Paris Metro on Pont Bir Hakeim
©Paris Tourist Office – Photographer: Marc Bertrand

Entering onto the platform for eastbound trains of metro line 7 at the Palais Royal – Musée du Louvre station, one can often see groups of girls of slight stature – young teenagers – milling about. Their behavior is strangely childlike for girls of their ages. They move about playfully and noisily, and roughhouse as they grab each other by the necks as if to whisper secrets. They move in circles or move erratically making it difficult for passersby to walk through the group. Sometimes one of them freezes in her tracks when a person tries to pass by, forming a temporary impediment to the traveler’s forward motion.

I encountered such a group just a few days ago when my wife and I entered onto the platform to take the metro. I recognized the girls, not individually, but by their comportment and appearance. I said to my wife, “Here are the thieves.” We passed through the group and my wife later told me that one of the girls froze in front of her, hindering her passage.

As we moved mid-way down the platform, I thought that that would be the last I would see of them. However, when the train came into the station, the girls moved toward us and made a movement as if to board the car behind the car that we were about to board. Then, they collectively changed their minds and rushed to the door that we were about to step through, boarding ahead of us. A man who accompanied them boarded, too.

I sensed trouble, but my wife had already stepped aboard, so I followed. She walked to the other side of the car and stood with her back to the far door, a vigilant posture when riding the train. I followed to fill up the space next to her, but as I tried to enter the space, the man who accompanied the girls stood in the middle of the car, partially blocking my way. He stiffened his body as I tried to pass by. It was an obvious attempt to force me to stand in the middle of the car in front of him where, as soon as the train doors closed, I would be an easy target for the girls.

I forcefully pushed by the man and took the space between him and my wife. He seemed interested in the bag and camera that I was carrying, both of which were slung over my shoulder and which I gripped tightly with my right hand. I looked like a tourist with my baseball cap, my camera, and my bag, and I suspected that he and his gang of girls had targeted me for robbery.

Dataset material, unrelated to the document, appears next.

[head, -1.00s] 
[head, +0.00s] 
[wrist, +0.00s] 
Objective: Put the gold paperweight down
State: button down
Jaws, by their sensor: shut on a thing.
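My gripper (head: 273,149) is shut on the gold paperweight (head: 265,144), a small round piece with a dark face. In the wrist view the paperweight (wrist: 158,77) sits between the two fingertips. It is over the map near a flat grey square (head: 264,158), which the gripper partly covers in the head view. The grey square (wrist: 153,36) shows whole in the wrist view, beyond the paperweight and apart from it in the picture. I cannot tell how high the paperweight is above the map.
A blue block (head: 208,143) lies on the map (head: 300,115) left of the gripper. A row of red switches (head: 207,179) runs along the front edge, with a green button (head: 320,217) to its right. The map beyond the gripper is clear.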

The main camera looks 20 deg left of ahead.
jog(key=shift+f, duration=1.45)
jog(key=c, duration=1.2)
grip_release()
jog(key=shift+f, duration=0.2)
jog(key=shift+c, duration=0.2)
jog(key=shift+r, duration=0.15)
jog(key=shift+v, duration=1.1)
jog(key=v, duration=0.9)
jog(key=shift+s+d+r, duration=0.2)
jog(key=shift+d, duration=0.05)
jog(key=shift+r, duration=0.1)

The girls entered into a nearby space at the back of the car and made a lot of giggling noises. Whether they robbed anyone there, I don’t know, but when they emerged from the space one of them was carrying a purse that she passed to one of her cohorts. No one in the space protested, so I suppose that the purse belonged to one of the girls.

The girls and the man exited the train at Pont Neuf, the next station down the line.

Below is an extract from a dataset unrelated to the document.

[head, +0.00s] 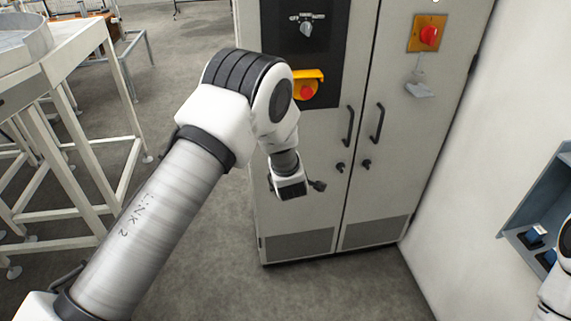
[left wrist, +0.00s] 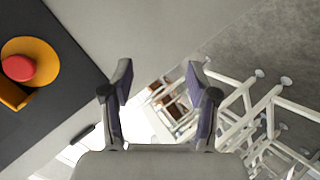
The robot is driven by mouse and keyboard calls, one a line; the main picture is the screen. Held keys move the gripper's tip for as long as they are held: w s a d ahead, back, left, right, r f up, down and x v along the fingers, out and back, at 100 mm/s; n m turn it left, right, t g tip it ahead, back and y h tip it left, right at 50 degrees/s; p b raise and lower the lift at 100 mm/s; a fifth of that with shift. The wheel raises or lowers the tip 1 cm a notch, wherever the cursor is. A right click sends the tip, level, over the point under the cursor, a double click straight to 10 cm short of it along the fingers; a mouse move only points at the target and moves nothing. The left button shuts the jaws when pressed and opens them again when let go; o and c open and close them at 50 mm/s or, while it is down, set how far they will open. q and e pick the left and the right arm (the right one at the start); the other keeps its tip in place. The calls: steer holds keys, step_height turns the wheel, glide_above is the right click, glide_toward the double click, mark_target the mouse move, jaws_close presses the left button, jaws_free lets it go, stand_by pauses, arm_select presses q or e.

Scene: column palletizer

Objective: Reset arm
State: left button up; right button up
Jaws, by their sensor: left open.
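My left arm comes in from the left in the head view and bends in front of the grey cabinet (head: 300,140). My right gripper is not in view; only a white piece of my right arm shows at the right edge of the head view.
The cabinet carries a red button on a yellow mount (head: 306,91), also in the left wrist view (left wrist: 18,68), a rotary switch (head: 306,26), a red knob on an orange plate (head: 428,36) and black handles (head: 377,123). White frames (head: 70,165) stand left. A blue-grey wall box (head: 530,205) is right.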

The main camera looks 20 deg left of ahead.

I was lucky to have been able to squeeze into the space between my wife and the man, because this is what I believe would have happened if I had stayed in the middle of the car: the girls would have emerged from the back of the car and surrounded me, playing their “innocent” games, running around me, bumping into me, distracting me, and finally robbing me. I would not have been able to retreat from them, because the man or one of the girls would surely have blocked me.

Although I have never seen this technique of thievery in action, I have heard about it. I remember the words of a dazed man who stepped from a train at the Pyramides station with his companion saying, “They cleaned me out!” At the time, I remember hoping that that would never happen to me.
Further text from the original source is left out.